**Task prompt**: The first line to copy is the one with "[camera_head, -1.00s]"; the last is the one with "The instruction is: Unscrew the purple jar". Copy each line in that range exactly, leaving out all others.

******************************

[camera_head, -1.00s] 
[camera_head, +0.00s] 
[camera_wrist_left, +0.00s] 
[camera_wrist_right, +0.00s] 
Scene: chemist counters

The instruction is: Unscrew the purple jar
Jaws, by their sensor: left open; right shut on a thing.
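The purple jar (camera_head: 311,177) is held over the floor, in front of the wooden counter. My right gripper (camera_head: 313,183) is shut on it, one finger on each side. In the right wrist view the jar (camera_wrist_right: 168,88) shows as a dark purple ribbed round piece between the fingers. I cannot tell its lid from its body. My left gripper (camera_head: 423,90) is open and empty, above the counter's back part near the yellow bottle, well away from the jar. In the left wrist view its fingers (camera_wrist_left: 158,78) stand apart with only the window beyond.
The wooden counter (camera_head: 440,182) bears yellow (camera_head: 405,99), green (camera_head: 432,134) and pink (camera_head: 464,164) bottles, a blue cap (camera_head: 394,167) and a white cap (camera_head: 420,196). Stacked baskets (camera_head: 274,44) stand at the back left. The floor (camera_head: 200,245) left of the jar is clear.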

******************************

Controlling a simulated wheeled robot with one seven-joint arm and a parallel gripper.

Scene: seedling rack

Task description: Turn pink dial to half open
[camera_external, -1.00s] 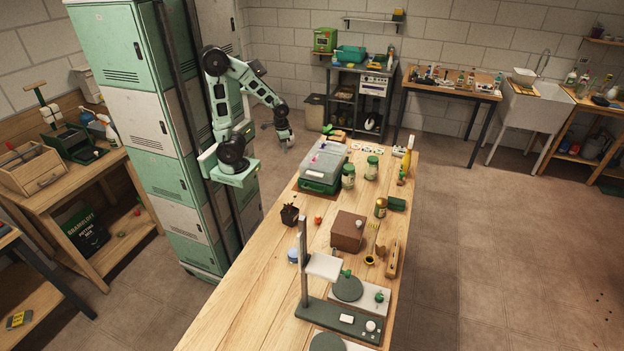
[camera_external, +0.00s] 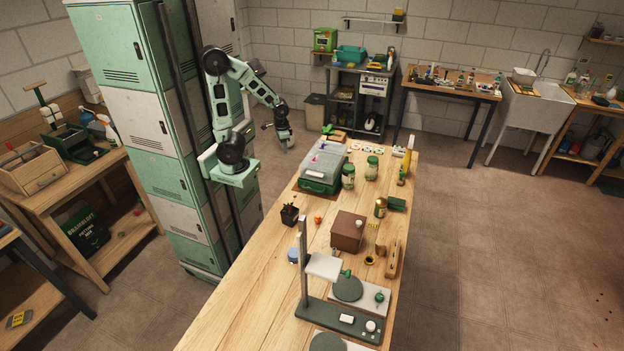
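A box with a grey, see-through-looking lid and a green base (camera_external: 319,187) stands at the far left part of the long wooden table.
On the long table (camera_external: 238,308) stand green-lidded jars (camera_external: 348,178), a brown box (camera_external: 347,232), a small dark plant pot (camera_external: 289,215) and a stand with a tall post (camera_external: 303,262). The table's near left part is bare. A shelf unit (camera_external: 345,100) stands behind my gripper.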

******************************

**Expected output**:
[camera_head, -1.00s] 
[camera_head, +0.00s] 
[camera_wrist_left, +0.00s] 
[camera_wrist_right, +0.00s] 
Scene: chemist counters

The instruction is: Unscrew the purple jar

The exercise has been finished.